SET TASK
Scan the records and identify every line in which the string "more" occurs, then return those lines.

SUPPLIED ENTRIES

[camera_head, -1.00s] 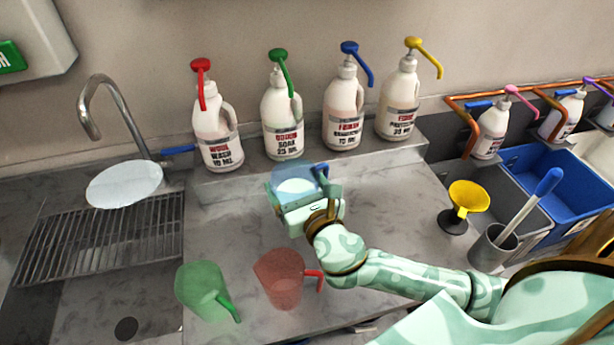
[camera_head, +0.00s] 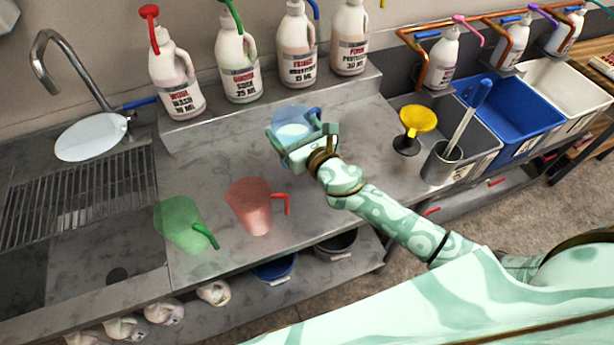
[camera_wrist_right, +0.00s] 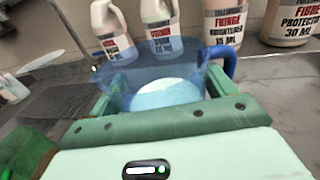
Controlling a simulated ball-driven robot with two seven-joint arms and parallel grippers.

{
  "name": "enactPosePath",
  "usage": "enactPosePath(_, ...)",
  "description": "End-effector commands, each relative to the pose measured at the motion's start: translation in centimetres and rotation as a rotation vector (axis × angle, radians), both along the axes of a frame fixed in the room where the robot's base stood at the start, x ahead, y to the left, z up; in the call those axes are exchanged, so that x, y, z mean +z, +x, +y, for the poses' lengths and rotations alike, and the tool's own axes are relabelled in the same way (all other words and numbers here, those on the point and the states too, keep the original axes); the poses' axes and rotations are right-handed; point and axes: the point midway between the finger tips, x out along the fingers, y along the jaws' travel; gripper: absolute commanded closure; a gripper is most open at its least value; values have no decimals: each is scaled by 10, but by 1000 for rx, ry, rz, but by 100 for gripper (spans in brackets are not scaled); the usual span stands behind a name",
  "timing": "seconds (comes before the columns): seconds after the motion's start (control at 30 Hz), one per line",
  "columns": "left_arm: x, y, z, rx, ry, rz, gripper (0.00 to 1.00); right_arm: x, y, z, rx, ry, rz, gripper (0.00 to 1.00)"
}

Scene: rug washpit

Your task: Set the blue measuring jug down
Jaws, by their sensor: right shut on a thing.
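The blue measuring jug (camera_head: 291,122) is translucent, with pale liquid in it and its handle toward the right. It is near the back ledge of the counter, in front of the pump bottles. My right gripper (camera_head: 300,143) is shut on the jug. In the right wrist view the jug (camera_wrist_right: 165,72) looks upright between the fingers of my right gripper (camera_wrist_right: 163,100). I cannot tell whether its base touches the counter, as the gripper hides it. My left gripper is not in view.
A red jug (camera_head: 253,208) and a green jug (camera_head: 180,225) stand on the counter (camera_head: 215,165) at the front. A yellow funnel (camera_head: 417,120) and a metal cup (camera_head: 440,163) stand to the right. White pump bottles (camera_head: 238,68) line the back ledge. Clear counter lies left of the blue jug.

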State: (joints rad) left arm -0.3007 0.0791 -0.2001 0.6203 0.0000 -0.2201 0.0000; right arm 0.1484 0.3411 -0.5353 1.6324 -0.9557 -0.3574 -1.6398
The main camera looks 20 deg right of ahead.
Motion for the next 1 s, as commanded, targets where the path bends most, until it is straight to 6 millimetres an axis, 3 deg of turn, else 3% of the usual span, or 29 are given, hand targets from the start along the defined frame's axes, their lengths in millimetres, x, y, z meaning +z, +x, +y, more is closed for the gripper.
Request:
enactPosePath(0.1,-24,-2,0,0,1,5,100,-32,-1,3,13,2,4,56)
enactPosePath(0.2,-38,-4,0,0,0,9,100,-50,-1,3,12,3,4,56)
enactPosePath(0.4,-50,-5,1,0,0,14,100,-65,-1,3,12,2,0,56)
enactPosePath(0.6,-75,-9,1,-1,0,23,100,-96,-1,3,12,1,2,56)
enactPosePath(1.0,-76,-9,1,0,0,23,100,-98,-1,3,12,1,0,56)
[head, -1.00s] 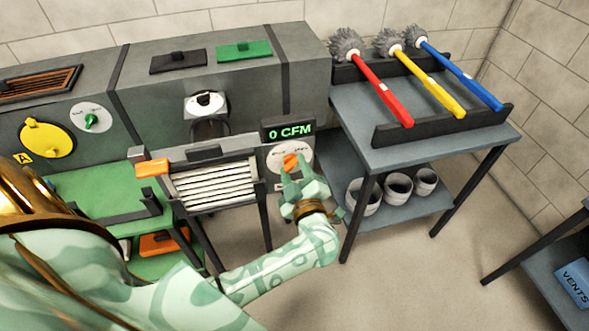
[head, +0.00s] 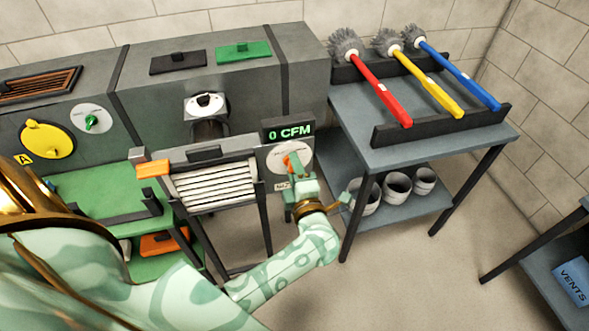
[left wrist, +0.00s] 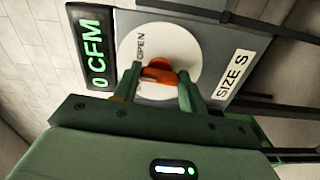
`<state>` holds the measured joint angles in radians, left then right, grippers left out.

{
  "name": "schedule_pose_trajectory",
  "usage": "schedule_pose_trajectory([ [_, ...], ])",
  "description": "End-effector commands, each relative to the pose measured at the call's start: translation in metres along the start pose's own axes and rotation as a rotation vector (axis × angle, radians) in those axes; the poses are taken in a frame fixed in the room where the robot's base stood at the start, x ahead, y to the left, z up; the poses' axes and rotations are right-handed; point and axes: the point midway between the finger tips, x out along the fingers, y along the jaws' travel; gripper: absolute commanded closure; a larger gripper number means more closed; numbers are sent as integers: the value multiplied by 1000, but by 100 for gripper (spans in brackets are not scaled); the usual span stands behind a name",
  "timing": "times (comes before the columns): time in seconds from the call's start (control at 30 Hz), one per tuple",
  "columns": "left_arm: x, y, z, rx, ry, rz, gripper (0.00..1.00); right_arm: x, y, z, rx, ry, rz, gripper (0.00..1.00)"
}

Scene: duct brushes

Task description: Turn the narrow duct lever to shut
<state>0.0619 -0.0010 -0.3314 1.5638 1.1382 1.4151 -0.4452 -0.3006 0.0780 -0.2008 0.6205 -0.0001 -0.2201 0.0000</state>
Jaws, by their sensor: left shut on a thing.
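The orange lever (head: 287,160) sits on a round white dial (head: 278,152) under the display, on the front of the narrow duct. My left gripper (head: 294,165) is at the dial, its fingers on the lever. In the left wrist view, the lever (left wrist: 160,72) is between the two green fingers of the gripper (left wrist: 162,88), which is shut on it. The word OPEN shows on the dial (left wrist: 185,45) in that view; the rest of the lettering is hidden or unclear. The display (head: 288,131) reads 0 CFM. My right gripper is out of view.
A louvred vent (head: 215,183) is left of the dial. A SIZE S label (left wrist: 233,73) is beside the dial. The floor in front is clear.

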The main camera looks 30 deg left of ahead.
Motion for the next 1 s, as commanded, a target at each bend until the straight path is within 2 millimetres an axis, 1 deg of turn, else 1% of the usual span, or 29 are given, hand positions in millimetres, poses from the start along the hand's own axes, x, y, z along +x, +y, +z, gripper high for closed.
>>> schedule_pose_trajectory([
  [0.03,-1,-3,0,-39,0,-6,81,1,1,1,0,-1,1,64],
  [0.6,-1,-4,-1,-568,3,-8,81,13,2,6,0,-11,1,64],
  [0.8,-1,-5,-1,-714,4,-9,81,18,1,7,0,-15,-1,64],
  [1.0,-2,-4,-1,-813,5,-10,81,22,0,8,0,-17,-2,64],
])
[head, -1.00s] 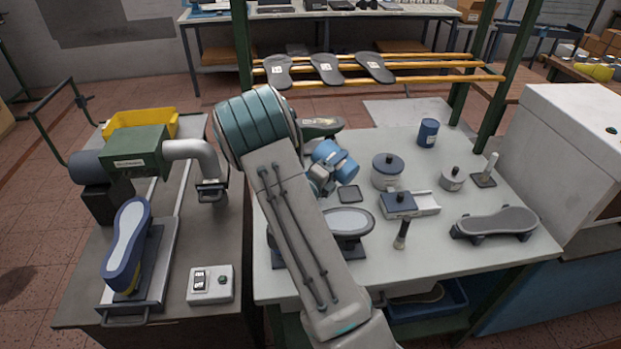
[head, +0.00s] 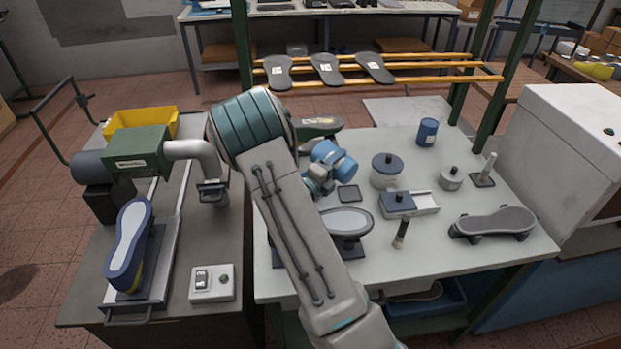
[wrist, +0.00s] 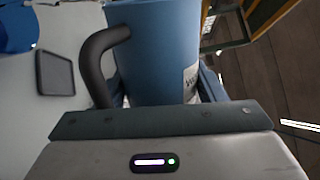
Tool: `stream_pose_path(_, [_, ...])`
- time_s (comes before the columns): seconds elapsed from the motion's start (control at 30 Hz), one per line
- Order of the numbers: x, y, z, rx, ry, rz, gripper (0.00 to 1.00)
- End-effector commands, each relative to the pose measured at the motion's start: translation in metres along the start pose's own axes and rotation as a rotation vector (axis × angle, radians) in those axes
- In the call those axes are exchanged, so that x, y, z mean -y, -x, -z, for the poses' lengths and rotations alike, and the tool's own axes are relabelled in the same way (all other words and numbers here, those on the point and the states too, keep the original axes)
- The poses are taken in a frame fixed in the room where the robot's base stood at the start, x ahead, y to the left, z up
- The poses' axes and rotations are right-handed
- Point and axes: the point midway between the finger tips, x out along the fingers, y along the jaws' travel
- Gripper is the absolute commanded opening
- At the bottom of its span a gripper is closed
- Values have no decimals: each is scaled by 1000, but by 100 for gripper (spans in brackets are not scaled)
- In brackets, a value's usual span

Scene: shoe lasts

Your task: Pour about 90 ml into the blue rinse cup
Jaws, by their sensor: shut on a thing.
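A blue cup-shaped vessel (head: 427,132), which looks like the rinse cup, stands upright at the back right of the pale table. My gripper (wrist: 163,92) is shut on a light blue jug (wrist: 160,50) with a dark curved handle and a white label at its right side. The jug fills the middle of the wrist view; its rim and contents are out of sight. In the head view my gripper (head: 318,181) is over the table, left of the cup and well apart from it. I cannot tell the jug's exact tilt or any liquid.
A grey pot with a blue lid (head: 387,170) stands between gripper and cup. A dark square pad (head: 348,194), a small lidded pot (head: 451,178) and a blue-topped block (head: 397,203) are nearby. A green machine (head: 140,152) stands left.

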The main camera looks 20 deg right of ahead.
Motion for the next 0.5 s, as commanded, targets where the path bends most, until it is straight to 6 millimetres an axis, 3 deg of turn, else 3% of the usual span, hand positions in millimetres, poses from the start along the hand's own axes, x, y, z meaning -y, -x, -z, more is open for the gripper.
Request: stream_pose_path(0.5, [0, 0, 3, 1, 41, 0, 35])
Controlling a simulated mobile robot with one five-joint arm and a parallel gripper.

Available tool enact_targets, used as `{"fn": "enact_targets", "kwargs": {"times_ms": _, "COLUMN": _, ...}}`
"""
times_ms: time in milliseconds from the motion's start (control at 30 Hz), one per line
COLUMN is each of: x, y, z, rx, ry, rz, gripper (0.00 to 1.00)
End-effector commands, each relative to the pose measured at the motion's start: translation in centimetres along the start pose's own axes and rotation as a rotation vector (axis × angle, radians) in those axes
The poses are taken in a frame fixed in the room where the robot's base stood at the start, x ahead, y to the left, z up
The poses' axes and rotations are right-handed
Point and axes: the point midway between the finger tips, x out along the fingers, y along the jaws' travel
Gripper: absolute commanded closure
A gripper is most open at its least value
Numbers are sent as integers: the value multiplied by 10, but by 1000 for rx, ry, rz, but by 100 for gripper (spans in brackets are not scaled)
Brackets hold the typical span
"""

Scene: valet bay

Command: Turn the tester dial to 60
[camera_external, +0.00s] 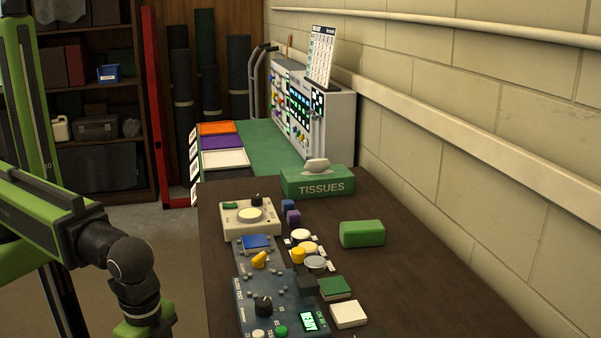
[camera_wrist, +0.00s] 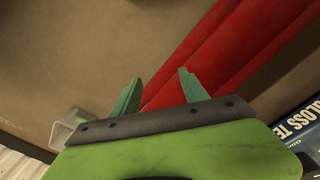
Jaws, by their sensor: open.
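The tester is a blue-grey box (camera_external: 248,317) on the dark bench, with a lit green display, a white button and a green button. Its round black dial (camera_external: 263,304) sits on top; the number it points to is too small to read. A corner of a box lettered "GLOSS TE" (camera_wrist: 297,122) shows at the right edge of the wrist view. My gripper (camera_wrist: 160,82) is open and empty, its two green fingers apart. The gripper is apart from the dial.
Right of these lie several small blocks and a green block (camera_external: 362,233). A tissue box (camera_external: 318,183) stands behind. A wall bounds the right.

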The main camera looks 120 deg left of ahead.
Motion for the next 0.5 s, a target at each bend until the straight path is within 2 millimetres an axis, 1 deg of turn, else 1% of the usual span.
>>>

RESPONSE
Motion for the next 1 s, as commanded, targets where the path bends most, until it is straight to 6 millimetres an axis, 3 deg of turn, else 3% of the usual span, or 29 are given, hand targets from the start along the defined frame's axes, their lengths in millimetres, x, y, z meaning +z, +x, +y, more is closed for the gripper.
  "description": "End-effector commands, each relative to the pose measured at the call's start: translation in metres along the start pose's own axes and rotation as a rotation vector (axis × angle, radians) in those axes; the poses are taken in a frame fixed in the room where the robot's base stood at the start, x ahead, y to the left, z up; the poses' axes and rotations are right-handed; point and axes: the point midway between the finger tips, x out along the fingers, y along the jaws' travel; gripper: absolute commanded closure; a larger gripper number means more closed; numbers are sent as integers: the value multiplied by 1000, but by 100 for gripper (spans in brackets are not scaled); the usual span stands behind a name",
Motion for the next 0.5 s, as commanded, targets where the path bends most, until it is straight to 6 millimetres an axis, 3 deg of turn, else 3% of the usual span, hand positions in millimetres, poses from the start along the hand's own axes, x, y, z meaning -y, -x, -z, more is open for the gripper.

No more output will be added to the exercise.